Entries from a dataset
· · · · ·

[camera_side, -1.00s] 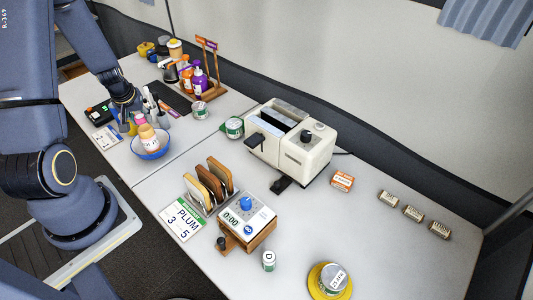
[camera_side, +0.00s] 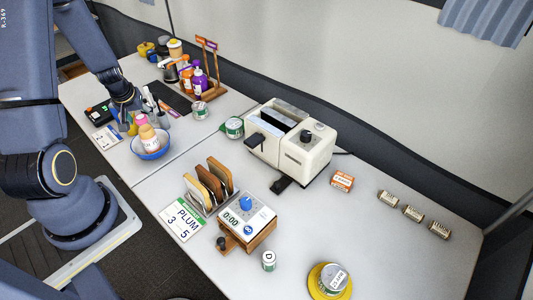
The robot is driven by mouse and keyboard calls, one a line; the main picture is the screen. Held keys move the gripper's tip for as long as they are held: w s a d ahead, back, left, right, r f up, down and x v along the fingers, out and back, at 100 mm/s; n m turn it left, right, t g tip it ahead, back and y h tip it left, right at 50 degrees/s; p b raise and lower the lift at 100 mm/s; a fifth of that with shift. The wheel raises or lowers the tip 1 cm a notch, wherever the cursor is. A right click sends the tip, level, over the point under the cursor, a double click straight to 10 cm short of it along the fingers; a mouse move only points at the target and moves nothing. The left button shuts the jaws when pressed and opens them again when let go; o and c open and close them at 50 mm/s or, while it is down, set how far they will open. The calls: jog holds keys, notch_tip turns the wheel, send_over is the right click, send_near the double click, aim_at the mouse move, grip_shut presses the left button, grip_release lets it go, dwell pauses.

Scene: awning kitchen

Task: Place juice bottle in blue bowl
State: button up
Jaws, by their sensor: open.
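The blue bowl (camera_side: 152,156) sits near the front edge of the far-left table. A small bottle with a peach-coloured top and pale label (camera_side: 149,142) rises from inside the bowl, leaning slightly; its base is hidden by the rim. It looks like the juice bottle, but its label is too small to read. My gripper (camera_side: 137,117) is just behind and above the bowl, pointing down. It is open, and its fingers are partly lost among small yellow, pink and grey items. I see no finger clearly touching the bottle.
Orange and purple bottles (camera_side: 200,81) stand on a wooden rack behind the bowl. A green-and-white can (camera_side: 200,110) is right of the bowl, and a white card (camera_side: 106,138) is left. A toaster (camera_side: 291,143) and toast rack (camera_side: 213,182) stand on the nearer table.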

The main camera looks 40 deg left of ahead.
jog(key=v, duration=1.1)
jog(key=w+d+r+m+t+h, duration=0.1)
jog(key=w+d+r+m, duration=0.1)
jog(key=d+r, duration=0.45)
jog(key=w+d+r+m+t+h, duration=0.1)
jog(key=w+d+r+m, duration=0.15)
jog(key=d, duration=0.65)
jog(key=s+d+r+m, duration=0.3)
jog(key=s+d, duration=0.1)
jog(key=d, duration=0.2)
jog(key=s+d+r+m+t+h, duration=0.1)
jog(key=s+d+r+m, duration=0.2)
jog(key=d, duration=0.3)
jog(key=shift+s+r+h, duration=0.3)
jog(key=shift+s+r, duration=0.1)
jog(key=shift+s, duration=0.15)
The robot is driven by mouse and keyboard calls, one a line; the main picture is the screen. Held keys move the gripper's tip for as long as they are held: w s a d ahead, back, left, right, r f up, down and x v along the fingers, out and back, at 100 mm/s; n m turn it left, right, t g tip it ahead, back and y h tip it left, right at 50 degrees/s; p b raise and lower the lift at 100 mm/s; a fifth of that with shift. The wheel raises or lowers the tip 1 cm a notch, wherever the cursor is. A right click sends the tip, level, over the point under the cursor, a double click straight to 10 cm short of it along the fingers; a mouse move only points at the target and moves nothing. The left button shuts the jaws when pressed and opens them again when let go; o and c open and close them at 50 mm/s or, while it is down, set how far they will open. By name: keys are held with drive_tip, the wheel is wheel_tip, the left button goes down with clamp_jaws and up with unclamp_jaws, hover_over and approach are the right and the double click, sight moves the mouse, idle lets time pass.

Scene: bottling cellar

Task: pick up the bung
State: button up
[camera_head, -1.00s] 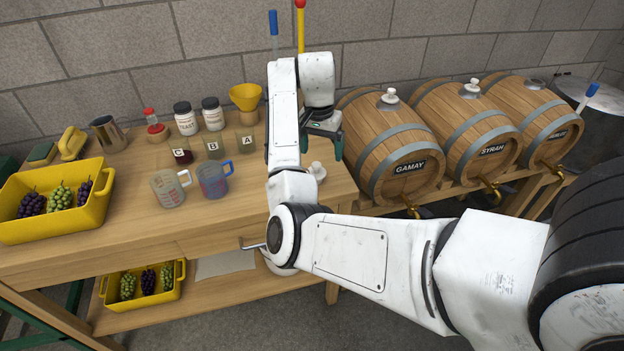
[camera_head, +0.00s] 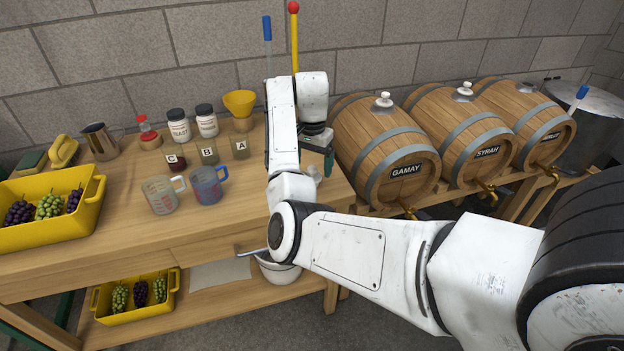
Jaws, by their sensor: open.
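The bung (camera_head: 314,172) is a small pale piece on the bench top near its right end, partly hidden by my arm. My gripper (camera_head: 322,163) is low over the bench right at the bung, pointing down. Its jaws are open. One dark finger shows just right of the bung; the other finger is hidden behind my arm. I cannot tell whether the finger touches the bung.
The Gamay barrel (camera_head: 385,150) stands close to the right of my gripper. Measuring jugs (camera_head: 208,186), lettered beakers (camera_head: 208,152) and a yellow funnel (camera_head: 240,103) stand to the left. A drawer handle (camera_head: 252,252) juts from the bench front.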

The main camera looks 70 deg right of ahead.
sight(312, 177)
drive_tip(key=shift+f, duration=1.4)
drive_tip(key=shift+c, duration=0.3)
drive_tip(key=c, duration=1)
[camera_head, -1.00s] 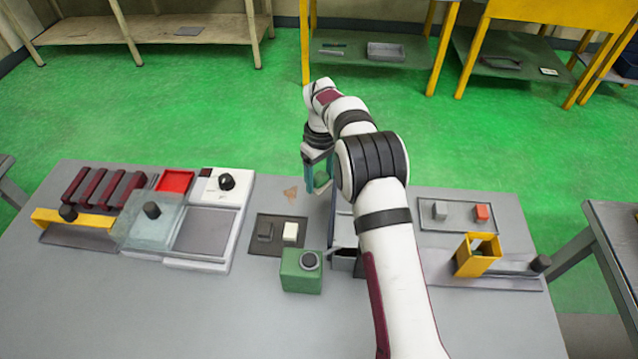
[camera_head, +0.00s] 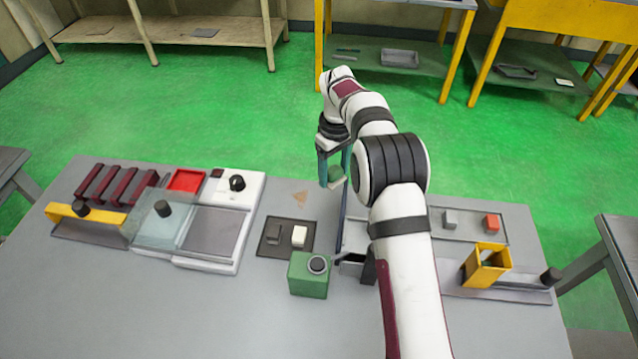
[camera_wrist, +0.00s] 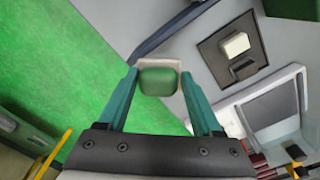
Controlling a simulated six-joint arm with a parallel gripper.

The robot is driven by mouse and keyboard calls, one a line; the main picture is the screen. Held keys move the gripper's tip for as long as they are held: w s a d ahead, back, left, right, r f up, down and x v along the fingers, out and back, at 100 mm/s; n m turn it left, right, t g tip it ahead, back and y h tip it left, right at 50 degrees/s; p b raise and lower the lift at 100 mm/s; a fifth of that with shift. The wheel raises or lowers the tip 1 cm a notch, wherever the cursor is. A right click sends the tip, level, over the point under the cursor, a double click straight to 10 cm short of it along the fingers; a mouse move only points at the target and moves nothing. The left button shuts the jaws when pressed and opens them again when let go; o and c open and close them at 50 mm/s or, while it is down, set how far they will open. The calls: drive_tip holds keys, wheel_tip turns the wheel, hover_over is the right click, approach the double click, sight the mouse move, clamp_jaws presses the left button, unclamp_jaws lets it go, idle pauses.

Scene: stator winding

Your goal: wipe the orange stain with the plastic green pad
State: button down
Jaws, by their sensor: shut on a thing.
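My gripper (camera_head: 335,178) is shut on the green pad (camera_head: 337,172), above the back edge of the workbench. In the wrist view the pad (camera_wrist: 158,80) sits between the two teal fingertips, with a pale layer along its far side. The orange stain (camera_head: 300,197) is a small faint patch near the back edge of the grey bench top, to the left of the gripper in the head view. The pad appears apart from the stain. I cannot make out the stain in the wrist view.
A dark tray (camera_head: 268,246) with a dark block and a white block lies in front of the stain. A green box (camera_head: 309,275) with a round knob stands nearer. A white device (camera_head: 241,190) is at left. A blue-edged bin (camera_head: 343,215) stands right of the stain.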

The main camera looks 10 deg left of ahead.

· · · · ·

# WHAT NEEDS TO BE DONE:
Write out the entries above word for word. Do not include the pictures.

# ANSWER TO THIS TASK:
[camera_side, -1.00s] 
[camera_side, +0.00s] 
The robot is driven by mouse and keyboard calls, one a line; the main picture is the screen. Held keys move the gripper's tip for as long as they are held: w s a d ahead, back, left, right, r f up, down and x v along the fingers, out and back, at 100 mm/s; n m turn it left, right, t g tip it ahead, back and y h tip it left, right at 50 degrees/s; p b raise and lower the lift at 100 mm/s; a fifth of that with shift. The wheel raises or lowers the tip 1 cm a notch, wherever the cursor is. A right click sends the tip, level, over the point under the cursor, a double click straight to 10 cm short of it along the fingers; a mouse move only points at the target and moves nothing. The left button shuts the jaws when pressed and opens them again when let go; o and c open and close them at 50 mm/s or, while it is down, set how far they will open. The calls: jog holds keys, notch_tip turns the wheel, send_over is the right click, send_near the double click, aim_at the mouse move, grip_shut presses the left button, grip_release lets it go, dwell pauses.

Scene: awning kitchen

Task: Place juice bottle in blue bowl
State: button up
Jaws, by their sensor: open.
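The blue bowl (camera_side: 152,156) sits near the front edge of the far-left table. A small bottle with a peach-coloured top and pale label (camera_side: 149,142) rises from inside the bowl, leaning slightly; its base is hidden by the rim. It looks like the juice bottle, but its label is too small to read. My gripper (camera_side: 137,117) is just behind and above the bowl, pointing down. It is open, and its fingers are partly lost among small yellow, pink and grey items. I see no finger clearly touching the bottle.
Orange and purple bottles (camera_side: 200,81) stand on a wooden rack behind the bowl. A green-and-white can (camera_side: 200,110) is right of the bowl, and a white card (camera_side: 106,138) is left. A toaster (camera_side: 291,143) and toast rack (camera_side: 213,182) stand on the nearer table.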

The main camera looks 40 deg left of ahead.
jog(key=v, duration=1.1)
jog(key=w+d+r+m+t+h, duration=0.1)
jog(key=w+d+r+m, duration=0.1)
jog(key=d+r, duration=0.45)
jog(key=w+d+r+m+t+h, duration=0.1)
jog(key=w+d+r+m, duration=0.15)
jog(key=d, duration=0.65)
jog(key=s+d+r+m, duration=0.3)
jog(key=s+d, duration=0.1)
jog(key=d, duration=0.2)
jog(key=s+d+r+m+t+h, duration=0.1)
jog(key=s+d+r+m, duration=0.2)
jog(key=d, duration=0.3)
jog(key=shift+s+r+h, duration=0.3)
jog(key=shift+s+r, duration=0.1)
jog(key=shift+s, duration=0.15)
The robot is driven by mouse and keyboard calls, one a line; the main picture is the screen. Held keys move the gripper's tip for as long as they are held: w s a d ahead, back, left, right, r f up, down and x v along the fingers, out and back, at 100 mm/s; n m turn it left, right, t g tip it ahead, back and y h tip it left, right at 50 degrees/s; p b raise and lower the lift at 100 mm/s; a fifth of that with shift. The wheel raises or lowers the tip 1 cm a notch, wherever the cursor is. A right click sends the tip, level, over the point under the cursor, a double click straight to 10 cm short of it along the fingers; a mouse move only points at the target and moves nothing. The left button shuts the jaws when pressed and opens them again when let go; o and c open and close them at 50 mm/s or, while it is down, set how far they will open. By name: keys are held with drive_tip, the wheel is wheel_tip, the left button goes down with clamp_jaws and up with unclamp_jaws, hover_over and approach are the right and the double click, sight moves the mouse, idle lets time pass.

Scene: bottling cellar

Task: pick up the bung
State: button up
[camera_head, -1.00s] 
[camera_head, +0.00s] 
Jaws, by their sensor: open.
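The bung (camera_head: 314,172) is a small pale piece on the bench top near its right end, partly hidden by my arm. My gripper (camera_head: 322,163) is low over the bench right at the bung, pointing down. Its jaws are open. One dark finger shows just right of the bung; the other finger is hidden behind my arm. I cannot tell whether the finger touches the bung.
The Gamay barrel (camera_head: 385,150) stands close to the right of my gripper. Measuring jugs (camera_head: 208,186), lettered beakers (camera_head: 208,152) and a yellow funnel (camera_head: 240,103) stand to the left. A drawer handle (camera_head: 252,252) juts from the bench front.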

The main camera looks 70 deg right of ahead.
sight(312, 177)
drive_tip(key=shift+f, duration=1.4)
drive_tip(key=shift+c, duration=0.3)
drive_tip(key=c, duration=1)
[camera_head, -1.00s] 
[camera_head, +0.00s] 
[camera_wrist, +0.00s] 
Controlling a simulated six-joint arm with a parallel gripper.

The robot is driven by mouse and keyboard calls, one a line; the main picture is the screen. Held keys move the gripper's tip for as long as they are held: w s a d ahead, back, left, right, r f up, down and x v along the fingers, out and back, at 100 mm/s; n m turn it left, right, t g tip it ahead, back and y h tip it left, right at 50 degrees/s; p b raise and lower the lift at 100 mm/s; a fifth of that with shift. The wheel raises or lowers the tip 1 cm a notch, wherever the cursor is. A right click sends the tip, level, over the point under the cursor, a double click straight to 10 cm short of it along the fingers; a mouse move only points at the target and moves nothing. The left button shuts the jaws when pressed and opens them again when let go; o and c open and close them at 50 mm/s or, while it is down, set how far they will open. The calls: drive_tip holds keys, wheel_tip turns the wheel, hover_over is the right click, approach the double click, sight the mouse move, clamp_jaws presses the left button, unclamp_jaws lets it go, idle pauses.

Scene: stator winding

Your goal: wipe the orange stain with the plastic green pad
State: button down
Jaws, by their sensor: shut on a thing.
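My gripper (camera_head: 335,178) is shut on the green pad (camera_head: 337,172), above the back edge of the workbench. In the wrist view the pad (camera_wrist: 158,80) sits between the two teal fingertips, with a pale layer along its far side. The orange stain (camera_head: 300,197) is a small faint patch near the back edge of the grey bench top, to the left of the gripper in the head view. The pad appears apart from the stain. I cannot make out the stain in the wrist view.
A dark tray (camera_head: 268,246) with a dark block and a white block lies in front of the stain. A green box (camera_head: 309,275) with a round knob stands nearer. A white device (camera_head: 241,190) is at left. A blue-edged bin (camera_head: 343,215) stands right of the stain.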

The main camera looks 10 deg left of ahead.

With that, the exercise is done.